— start Dataset section —
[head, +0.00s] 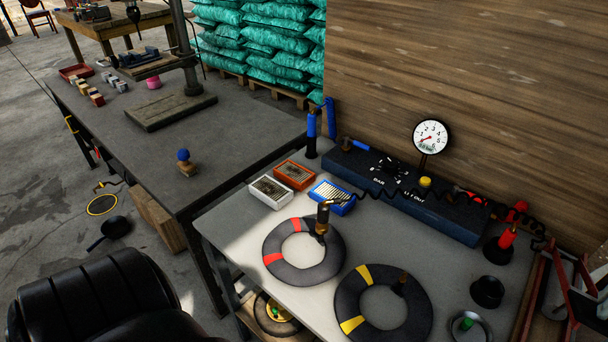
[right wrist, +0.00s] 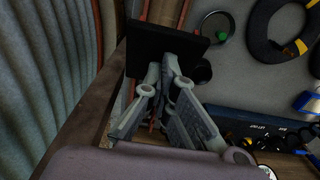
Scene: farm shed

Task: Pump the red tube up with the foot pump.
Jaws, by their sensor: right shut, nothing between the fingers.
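The red tube (head: 267,240), a dark ring with red bands, lies flat on the grey bench. A black-and-brass fitting (head: 322,218) stands on its valve. A red-framed device (head: 562,290), probably the foot pump, is cut off at the bench's right end. In the right wrist view my right gripper (right wrist: 168,62) is shut and empty. Its fingertips overlap the near edge of a black plate (right wrist: 150,45) with red bars beside it; whether they touch, I cannot tell. My left gripper is not in view.
A dial gauge (head: 431,137) stands at a blue box (head: 390,195) with a yellow button (head: 425,182) and coiled black hose. A yellow-banded tube (head: 343,299) lies beside the red one. Small red and blue boxes are behind. A wooden wall closes off the back.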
— end Dataset section —
Written request>
Retype the data above exactly; pictures are not part of the copy.

Solution>
[head, +0.00s] 
[right wrist, +0.00s] 
Scene: farm shed

Task: Pump the red tube up with the foot pump.
Jaws, by their sensor: right shut, nothing between the fingers.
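The red tube (head: 267,240), a dark ring with red bands, lies flat on the grey bench. A black-and-brass fitting (head: 322,218) stands on its valve. A red-framed device (head: 562,290), probably the foot pump, is cut off at the bench's right end. In the right wrist view my right gripper (right wrist: 168,62) is shut and empty. Its fingertips overlap the near edge of a black plate (right wrist: 150,45) with red bars beside it; whether they touch, I cannot tell. My left gripper is not in view.
A dial gauge (head: 431,137) stands at a blue box (head: 390,195) with a yellow button (head: 425,182) and coiled black hose. A yellow-banded tube (head: 343,299) lies beside the red one. Small red and blue boxes are behind. A wooden wall closes off the back.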

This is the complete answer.